Derwin Davis, SR/WA, and -WWII POW

“The War” was “personal” to him.

Derwin Davis, currently a Project Acquisition Manager with BRI, has had a long career in the right-of-way field, including 41 years with CalTrans, from which he retired as second in charge of the Right-of-Way Division. Of especial interest here, however, is the fact that Derwin was also a WWII civilian internee, having been imprisoned by the Japanese in the Philippines.

In 1941 Derwin was ten years old and living with his parents in Manila, two blocks from the harbor. His dad was with the Army / Navy YMCA, and life in the upper class area of the city where they lived was good. The Davises were personal acquaintances of General MacArthur and his family. There was a lot for a young boy to do, including visiting many of the islands and native tribes.

However, the emerging Pacific hostilities and the attack on Pearl Harbor changed all that. All US military personnel left Manila, and the Japanese occupied the city on January 2nd, 1942. The Japanese announced that all the foreign civilian population remaining in the city would be confined within the walls of the Catholic University of Santo Tomás; families were instructed to wait at the curb ready for pickup by military vehicle, with only one suitcase per person allowed.

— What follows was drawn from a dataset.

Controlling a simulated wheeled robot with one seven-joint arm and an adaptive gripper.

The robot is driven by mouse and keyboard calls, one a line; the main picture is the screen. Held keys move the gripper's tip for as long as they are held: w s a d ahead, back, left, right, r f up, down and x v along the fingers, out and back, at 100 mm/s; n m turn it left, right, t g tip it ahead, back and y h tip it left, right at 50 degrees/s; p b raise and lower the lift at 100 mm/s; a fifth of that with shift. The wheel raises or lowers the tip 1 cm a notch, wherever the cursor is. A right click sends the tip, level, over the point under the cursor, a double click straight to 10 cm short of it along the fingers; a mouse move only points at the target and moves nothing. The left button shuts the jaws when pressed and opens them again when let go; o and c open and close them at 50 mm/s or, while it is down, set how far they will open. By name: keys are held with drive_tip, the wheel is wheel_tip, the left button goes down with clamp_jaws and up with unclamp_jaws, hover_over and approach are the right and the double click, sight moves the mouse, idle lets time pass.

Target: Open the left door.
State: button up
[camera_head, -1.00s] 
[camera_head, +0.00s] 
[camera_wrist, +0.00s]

Santo Tomás was a walled campus. The grounds covered 54 acres and within this campus there were two main structures, the four-story classroom building and the three-story science building. The Japanese occupied a smaller administration building and patrolled the grounds, including from watchtowers on top of the walls. The internees occupied the classroom building, with women housed in the classrooms on one side, and the men on the other. Later, individual family shanties were permitted on the grounds; these were living quarters only and did not have electricity or plumbing and had to be “see through” from all sides.

At first, living conditions at the camp were quite tolerable; a camp governmental structure was set up, a central kitchen established, garbage was regularly collected, schools were created for the children, and recreational and entertainment activities were organized. Food was readily available from various sources, including supplies thrown over the wall by Filipino friends. Derwin remembers the Japanese general as saying, “While we are victorious, we can afford to be generous.”

Later, as the war began to turn against the Japanese, conditions at the camp worsened. In April 1944, the Japanese Military Police took charge of the camp and it became, officially, Manila Prison Camp No. 1. Allied bombing of areas around Manila increased the uneasiness of the prisoners’ captors, and their treatment of the prisoners became harsh.

The Japanese military began confiscating prisoner food to feed their own troops. Prisoners began to experience starvation. Adults began to short their own rations in order to preserve more food for children. By December 1944, Derwin’s dad was so weak he could not sit up in bed.

The Allies began to bomb Manila. Some shells fell within the prison compound. On the night of February 2nd, 1945, heavy detonations were heard. The Japanese captors started burning their records and taking all of the prisoners’ food. On February 3rd, the sky was filled with smoke, and conflagrations were seen south and east of the camp. A number of American planes flew low over the camp, and one pilot dropped his goggles with the message: “Roll out the barrel.” At 9 P.M., the US First Calvary, in an action reminiscent of a Hollywood movie, smashed down the camp gates and shot their way in. The prisoners were freed! The Davis family was released after more than three years of internment to return to the US and resume a “normal” life. At the time, Derwin was 13 years old and weighed only 54 pounds. We at BRI admire Derwin for his long-demonstrated professionalism, and we are fortunate that he was blessed to personally survive this POW incarceration, now well documented in the history books.